Aside from knowing it will get you trashed, we’re guessing what you know about tequila could fit into a shot glass. For starters, it’s a classier booze than you might think. In fact, quality tequila can compare to high-end Scotch’s and cognacs when it comes to complexity and robustness. Bet you didn’t know that, did you? Here are seven more things you can learn about tequila …
#1. Tequila Is The National Drink of Mexico
Like bourbon, tequila has something called “denomination of origin,” meaning it can only be made in one place — Mexico (obviously). But more specifically, it is almost always produced in the high country surrounding the city of Tequila, in the central Mexican state of Jalisco, as well as a few other nearby areas. And it has to be made from the blue agave plant.
#2. The Tequila-Making Process Takes Years
Blue agave is a succulent, just like your girlfriend’s … houseplants. The agave plants are grown on plantations, and after eight to 10 years, their cores, or pinas — so called because they look like pineapples, and pina is Spanish for pineapple — are harvested manually by a person known as a jimador.
At this point, the pinas weigh between about 60 and 130 pounds and will produce one liter of tequila for every 17 or so pounds of agave. The pinas are split open and steamed in a pressure cooker, and the resulting juices flow into a steel vat for fermentation, which can take up to a few days. The liquid then needs to be distilled twice before it can be called tequila.

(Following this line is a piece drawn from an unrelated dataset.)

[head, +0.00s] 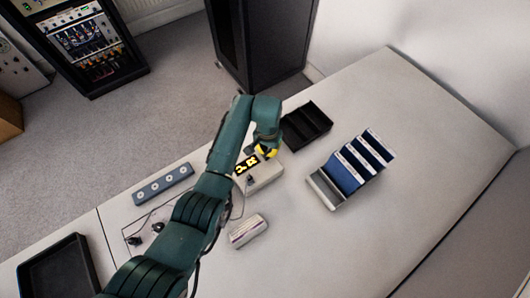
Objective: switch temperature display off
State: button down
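The temperature display appears to be the pale box (263,176) on the table, with a black screen (246,164) showing lit yellow characters, so it looks on. The characters are too small to read surely. My dark green arm crosses the view from the lower left and hides part of the box's surroundings. The end of my arm, with a yellow part at my gripper (266,151), is over the far side of the box. The fingers cannot be made out, and I cannot tell whether they touch the box. No switch can be made out clearly.
A black tray (297,135) and a rack of blue-and-white items (326,190) stand right of the box. A small pale device (247,231) lies in front. A grey strip with round sockets (162,184) and cables lie left. The table's right side is clear.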

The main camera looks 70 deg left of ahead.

#3. There Are Five Types Of Tequila
That’s how many the Mexican government recognizes. Here’s a breakdown:
• Tequila silver, or to be more proper, plata or blanco tequila, is the blue agave’s juice in its purest form, as the liquor is un-aged, and bottles are often filled directly after distillation. It tastes pretty mild, as tequilas go.
• Tequila gold, which you most likely pounded (and later regurgitated) in college, often has colors and flavors added to it, and is the typical “rail” tequila you’ll find in bars.
• Reposado is the most popular tequila in Mexico; it’s aged in oak barrels for two to 11 months, and takes on some of the golden coloring from the wood as well as some of the flavors.
• Anejo must be aged for one year, and like reposado, takes on the colors and flavors of its wooden casks, though since it has aged longer, it’s more complex and robust. Anejo is considered a true sipping tequila.
• Extra anejo was first recognized as a class of tequila in 2006, and must be aged for a minimum of three years in a cask no larger than 600 millimeters. It’s said that the flavors in extra anejo become so rich and complex that it starts to become difficult to distinguish it from other high-end, aged liquors.
#4. You Can Sip It, Too
There’s a time and a place to shoot tequila, but when you’re drinking the good stuff it should be treated like any other high-end liquor; pour about four ounces into a lowball or a snifter, and consume neat or on the rocks. And remember to sip not gulp.
#5. Yes, You Can Pair Tequila With Food
It comes down to preference, but as a guideline try to match the intensity of the flavor of your tequila with the intensity of the flavor of your food. Blanco meshes well with seafood and salads, while reposado can usually stand up to traditional Mexican fare like stuffed poblanos or green chili pork stew. Try pairing anejo or extra anejo with dessert.
#6. No, It’s Not An Upper
Some people believe tequila is an upper, and those some people would be dead wrong. Like all alcohol, tequila is a depressant. The misperception most likely arises from the environment in which tequila is often consumed. Unlike, say, a scotch or red wine, you’re probably used to drinking tequila in either shot form or in margaritas — both of which are generally considered party drinks. And when you’re partying you’re probably more jovial than when you’re sipping wine and watching reruns of Law & Order: Special Victims Unit.
#7. If There’s A Worm, It’s Not Tequila
You’ll only find worms in bottles of tequila’s gnarlier cousin, mescal, which comes from the maguey plant and is made in and around the Mexican state of Oaxaca. (And no, you should never eat the worm.) Far from being some ancient tradition, the worm-in-the-bottle thing was actually cooked up by a Mexican entrepreneur in the mid-20th century as a marketing tool to entice dumb gringos like you to buy his booze.
The worm itself is an agave worm, which is a butterfly larva that is often found in agave and maguey plants’ pinas. It’s thought by some that the worms are mashed up during the distillation process and actually contribute to both tequila and mescal’s flavor and color. Which is sort of gross. But not quite as gross as eating an embalmed butterfly larva that’s been sitting in a bottle of shitty mescal for God knows how long.